Então, as tristezas que eu tive são mais a expressão, assim, de frustrações, por ver-me desestimado, agredido, precisamente quando eu fazia o melhor, o melhor para o aluno, queria levá-lo ao crescimento, à superação de si mesmo.

6. Professor, se o senhor tivesse que começar tudo outra vez, escolheria novamente o magistério?

Ah, sem dúvida nenhuma! Essa aí é a pergunta que menos me deu dificuldade para responder. Claro, começaria. Eu me sinto muito feliz de ter optado pelo magistério e fico, às vezes, na quadra em que eu estou na vida, avaliando o passado – o Norberto Bobbio é quem diz isso, que na idade senil a vida é muito feita de memória do que fizemos, do que fomos. E quando eu me pergunto se eu escolhi o caminho certo, dou graças a Deus por ter me concedido essa benção de ter escolhido o magistério. Penso que nada me realizaria tanto quanto o magistério.

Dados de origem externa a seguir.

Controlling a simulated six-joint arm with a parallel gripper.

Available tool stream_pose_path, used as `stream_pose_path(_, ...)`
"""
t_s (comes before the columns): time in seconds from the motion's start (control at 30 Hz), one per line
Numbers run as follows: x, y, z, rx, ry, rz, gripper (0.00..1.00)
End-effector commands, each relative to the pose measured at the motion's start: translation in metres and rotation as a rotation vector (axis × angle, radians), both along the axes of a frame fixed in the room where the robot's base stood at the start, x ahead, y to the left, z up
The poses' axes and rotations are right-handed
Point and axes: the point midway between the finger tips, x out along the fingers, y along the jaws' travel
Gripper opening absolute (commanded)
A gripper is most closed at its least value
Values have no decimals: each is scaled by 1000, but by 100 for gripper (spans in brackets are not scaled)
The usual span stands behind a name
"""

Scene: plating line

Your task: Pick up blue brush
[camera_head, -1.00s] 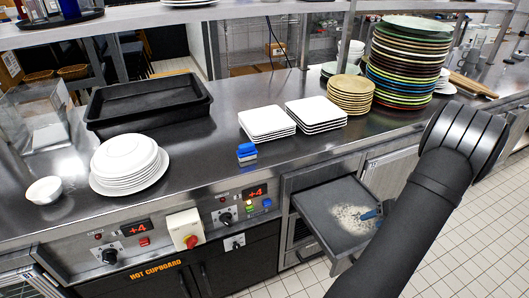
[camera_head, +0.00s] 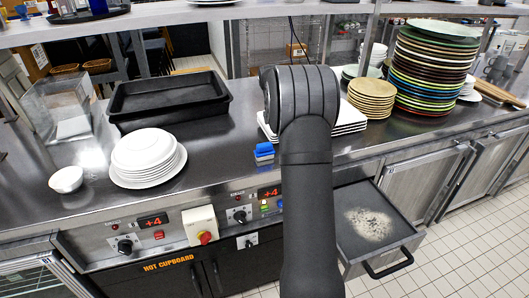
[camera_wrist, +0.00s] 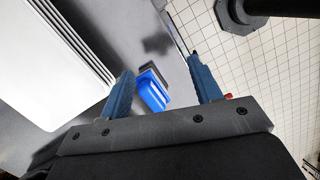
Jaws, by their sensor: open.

E nós, seus alunos, também agradecemos, professor. Obrigado. E obrigado pelo carinho de nos ter recebido.

Por nada.

Um comentário:

Fernanda disse...

São bem interessantes essas entrevistas, professor

O soneto que o prof. Villela mencionou é mesmo belíssimo, vejam:



A CRISTO CRUCIFICADO

No me mueve, mi Dios, para quererte
el cielo que me tienes prometido;
ni me mueve el infierno tan temido
para dejar por eso de ofenderte.

Tú me mueves, señor; muéveme el verte
clavado en una cruz y escarnecido;
muéveme ver tu cuerpo tan herido;
muévenme tus afrentas y tu muerte.
Muéveme, en fin, tu amor, y en tal manera
que aunque no hubiera cielo, yo te amara,
y aunque no hubiera infierno, te temiera.